Begin Material supplied
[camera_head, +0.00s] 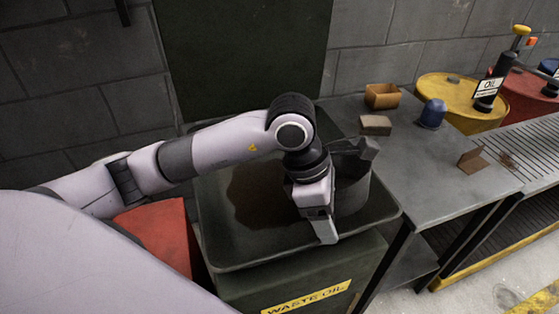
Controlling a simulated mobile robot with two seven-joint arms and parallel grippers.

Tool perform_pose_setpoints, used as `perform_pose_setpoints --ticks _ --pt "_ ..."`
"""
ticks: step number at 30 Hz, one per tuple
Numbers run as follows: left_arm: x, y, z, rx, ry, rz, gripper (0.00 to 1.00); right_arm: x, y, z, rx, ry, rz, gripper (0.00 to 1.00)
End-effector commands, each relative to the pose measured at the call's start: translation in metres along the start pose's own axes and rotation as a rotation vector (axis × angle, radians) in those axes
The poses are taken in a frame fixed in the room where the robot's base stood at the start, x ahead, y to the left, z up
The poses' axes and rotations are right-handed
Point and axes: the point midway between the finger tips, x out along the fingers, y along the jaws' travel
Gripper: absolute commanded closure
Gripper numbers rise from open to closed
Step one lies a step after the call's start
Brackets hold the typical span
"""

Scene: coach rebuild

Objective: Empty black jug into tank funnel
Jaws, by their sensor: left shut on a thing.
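The black jug (353,192) is a dark grey, round-sided vessel over the right side of the tank's funnel. My left gripper (343,192) is shut on it, and the gripper hides much of its near side. I cannot tell how far the jug is tilted. The tank funnel (225,250) is a wide, dark, square basin on top of a dark green tank (240,290) marked "WASTE OIL". A dark brown patch (258,195) lies on the funnel's floor, left of the gripper. My right gripper is not in view.
A grey metal table (420,190) adjoins the tank on the right. It bears a cardboard box (382,95), a brown block (375,124), a blue-capped item (432,114) and a brown bracket (473,160). Yellow (455,95) and red (528,98) drums stand beyond. A red object (160,235) stands left.

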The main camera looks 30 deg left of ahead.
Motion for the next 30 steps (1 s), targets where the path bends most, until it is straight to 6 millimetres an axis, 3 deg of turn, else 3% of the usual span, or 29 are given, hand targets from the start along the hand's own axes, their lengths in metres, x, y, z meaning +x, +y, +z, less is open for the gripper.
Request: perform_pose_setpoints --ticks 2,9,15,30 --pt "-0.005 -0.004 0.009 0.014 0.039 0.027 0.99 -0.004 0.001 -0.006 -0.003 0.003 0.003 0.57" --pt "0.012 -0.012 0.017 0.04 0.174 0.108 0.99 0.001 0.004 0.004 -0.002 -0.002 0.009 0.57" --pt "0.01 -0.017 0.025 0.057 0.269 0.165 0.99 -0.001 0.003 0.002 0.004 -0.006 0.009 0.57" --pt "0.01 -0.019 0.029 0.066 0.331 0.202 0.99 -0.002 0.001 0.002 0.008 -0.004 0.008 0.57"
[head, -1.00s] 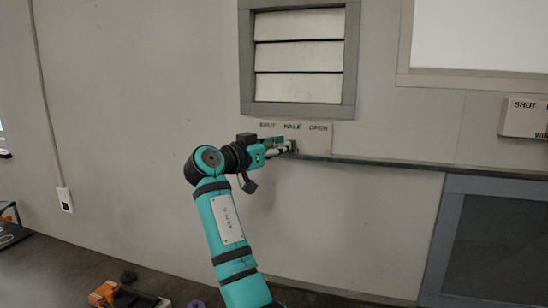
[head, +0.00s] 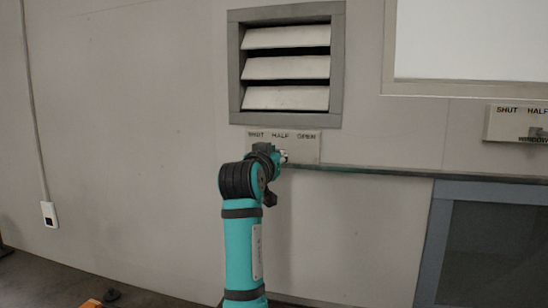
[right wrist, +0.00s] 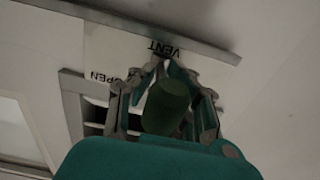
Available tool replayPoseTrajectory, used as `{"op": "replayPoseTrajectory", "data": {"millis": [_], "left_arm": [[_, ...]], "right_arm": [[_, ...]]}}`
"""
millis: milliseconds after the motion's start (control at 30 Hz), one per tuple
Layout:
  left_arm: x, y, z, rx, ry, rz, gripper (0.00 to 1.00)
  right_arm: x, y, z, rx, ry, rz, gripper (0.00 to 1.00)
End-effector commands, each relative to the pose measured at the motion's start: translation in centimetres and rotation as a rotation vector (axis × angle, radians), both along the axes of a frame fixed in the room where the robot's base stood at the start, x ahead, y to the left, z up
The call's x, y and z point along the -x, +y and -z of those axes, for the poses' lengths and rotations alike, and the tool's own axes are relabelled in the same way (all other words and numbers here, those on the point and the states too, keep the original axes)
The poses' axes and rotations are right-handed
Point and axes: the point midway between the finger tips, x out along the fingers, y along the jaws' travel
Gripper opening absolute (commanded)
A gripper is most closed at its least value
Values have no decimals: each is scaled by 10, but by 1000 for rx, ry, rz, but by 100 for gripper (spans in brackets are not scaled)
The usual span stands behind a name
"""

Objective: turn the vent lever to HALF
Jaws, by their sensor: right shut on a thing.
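The vent (head: 287,68) is in the upper middle of the head view, its pale slats tilted with dark gaps between them. The label plate (head: 306,150) below it reads SHUT, HALF and OPEN from left to right. My right gripper (head: 282,156) is at this plate, just under the word HALF, shut on the vent lever. The lever is mostly hidden by the fingers, so its exact position is hard to read. In the right wrist view the right gripper (right wrist: 163,75) reaches to the plate (right wrist: 122,48), where VENT and OPEN show upside down. My left gripper is not in view.
A ledge (head: 385,171) runs along the wall to the right of the plate. A second label plate (head: 510,123), marked for the window, is at the right edge. A blue-grey framed panel (head: 432,240) stands at lower right. The wall to the left is mostly bare.

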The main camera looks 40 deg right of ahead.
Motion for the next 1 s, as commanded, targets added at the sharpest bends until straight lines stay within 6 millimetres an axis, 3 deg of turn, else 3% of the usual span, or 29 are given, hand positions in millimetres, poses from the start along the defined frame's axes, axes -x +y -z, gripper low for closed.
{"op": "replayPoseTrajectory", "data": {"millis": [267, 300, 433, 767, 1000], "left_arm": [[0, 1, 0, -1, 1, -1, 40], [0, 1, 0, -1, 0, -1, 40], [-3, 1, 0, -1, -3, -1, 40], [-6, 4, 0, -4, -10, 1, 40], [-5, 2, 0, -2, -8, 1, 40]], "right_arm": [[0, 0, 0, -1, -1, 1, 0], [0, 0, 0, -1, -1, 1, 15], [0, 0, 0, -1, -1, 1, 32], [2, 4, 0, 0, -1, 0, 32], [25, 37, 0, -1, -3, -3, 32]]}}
End Material supplied
The request: Omitting all images, retype each line of the records precisely.

Result of this task:
[camera_head, +0.00s] 
Controlling a simulated mobile robot with two seven-joint arms and parallel grippers.

Tool perform_pose_setpoints, used as `perform_pose_setpoints --ticks _ --pt "_ ..."`
"""
ticks: step number at 30 Hz, one per tuple
Numbers run as follows: left_arm: x, y, z, rx, ry, rz, gripper (0.00 to 1.00); right_arm: x, y, z, rx, ry, rz, gripper (0.00 to 1.00)
End-effector commands, each relative to the pose measured at the call's start: translation in metres along the start pose's own axes and rotation as a rotation vector (axis × angle, radians) in those axes
The poses are taken in a frame fixed in the room where the robot's base stood at the start, x ahead, y to the left, z up
The poses' axes and rotations are right-handed
Point and axes: the point midway between the finger tips, x out along the fingers, y along the jaws' travel
Gripper: absolute commanded closure
Gripper numbers rise from open to closed
Step one lies a step after the call's start
Brackets hold the typical span
"""

Scene: coach rebuild

Objective: Empty black jug into tank funnel
Jaws, by their sensor: left shut on a thing.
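The black jug (353,192) is a dark grey, round-sided vessel over the right side of the tank's funnel. My left gripper (343,192) is shut on it, and the gripper hides much of its near side. I cannot tell how far the jug is tilted. The tank funnel (225,250) is a wide, dark, square basin on top of a dark green tank (240,290) marked "WASTE OIL". A dark brown patch (258,195) lies on the funnel's floor, left of the gripper. My right gripper is not in view.
A grey metal table (420,190) adjoins the tank on the right. It bears a cardboard box (382,95), a brown block (375,124), a blue-capped item (432,114) and a brown bracket (473,160). Yellow (455,95) and red (528,98) drums stand beyond. A red object (160,235) stands left.

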The main camera looks 30 deg left of ahead.
Motion for the next 30 steps (1 s), targets where the path bends most, until it is straight to 6 millimetres an axis, 3 deg of turn, else 3% of the usual span, or 29 are given, hand targets from the start along the hand's own axes, their lengths in metres, x, y, z meaning +x, +y, +z, less is open for the gripper.
Request: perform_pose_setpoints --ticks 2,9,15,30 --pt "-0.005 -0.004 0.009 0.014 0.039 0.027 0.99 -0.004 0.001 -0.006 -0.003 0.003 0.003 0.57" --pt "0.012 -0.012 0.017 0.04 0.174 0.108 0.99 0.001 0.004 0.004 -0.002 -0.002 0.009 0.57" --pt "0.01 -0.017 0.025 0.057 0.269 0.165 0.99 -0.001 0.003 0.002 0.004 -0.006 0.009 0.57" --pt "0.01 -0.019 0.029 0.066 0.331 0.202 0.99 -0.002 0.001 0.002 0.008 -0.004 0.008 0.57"
[head, -1.00s] 
[head, +0.00s] 
[right wrist, +0.00s] 
Available tool replayPoseTrajectory, used as `{"op": "replayPoseTrajectory", "data": {"millis": [_], "left_arm": [[_, ...]], "right_arm": [[_, ...]]}}`
"""
millis: milliseconds after the motion's start (control at 30 Hz), one per tuple
Layout:
  left_arm: x, y, z, rx, ry, rz, gripper (0.00 to 1.00)
  right_arm: x, y, z, rx, ry, rz, gripper (0.00 to 1.00)
End-effector commands, each relative to the pose measured at the motion's start: translation in centimetres and rotation as a rotation vector (axis × angle, radians), both along the axes of a frame fixed in the room where the robot's base stood at the start, x ahead, y to the left, z up
The call's x, y and z point along the -x, +y and -z of those axes, for the poses' lengths and rotations alike, and the tool's own axes are relabelled in the same way (all other words and numbers here, those on the point and the states too, keep the original axes)
The poses' axes and rotations are right-handed
Point and axes: the point midway between the finger tips, x out along the fingers, y along the jaws' travel
Gripper opening absolute (commanded)
A gripper is most closed at its least value
Values have no decimals: each is scaled by 10, but by 1000 for rx, ry, rz, but by 100 for gripper (spans in brackets are not scaled)
The usual span stands behind a name
"""

Objective: turn the vent lever to HALF
Jaws, by their sensor: right shut on a thing.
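The vent (head: 287,68) is in the upper middle of the head view, its pale slats tilted with dark gaps between them. The label plate (head: 306,150) below it reads SHUT, HALF and OPEN from left to right. My right gripper (head: 282,156) is at this plate, just under the word HALF, shut on the vent lever. The lever is mostly hidden by the fingers, so its exact position is hard to read. In the right wrist view the right gripper (right wrist: 163,75) reaches to the plate (right wrist: 122,48), where VENT and OPEN show upside down. My left gripper is not in view.
A ledge (head: 385,171) runs along the wall to the right of the plate. A second label plate (head: 510,123), marked for the window, is at the right edge. A blue-grey framed panel (head: 432,240) stands at lower right. The wall to the left is mostly bare.

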The main camera looks 40 deg right of ahead.
Motion for the next 1 s, as commanded, targets added at the sharpest bends until straight lines stay within 6 millimetres an axis, 3 deg of turn, else 3% of the usual span, or 29 are given, hand positions in millimetres, poses from the start along the defined frame's axes, axes -x +y -z, gripper low for closed.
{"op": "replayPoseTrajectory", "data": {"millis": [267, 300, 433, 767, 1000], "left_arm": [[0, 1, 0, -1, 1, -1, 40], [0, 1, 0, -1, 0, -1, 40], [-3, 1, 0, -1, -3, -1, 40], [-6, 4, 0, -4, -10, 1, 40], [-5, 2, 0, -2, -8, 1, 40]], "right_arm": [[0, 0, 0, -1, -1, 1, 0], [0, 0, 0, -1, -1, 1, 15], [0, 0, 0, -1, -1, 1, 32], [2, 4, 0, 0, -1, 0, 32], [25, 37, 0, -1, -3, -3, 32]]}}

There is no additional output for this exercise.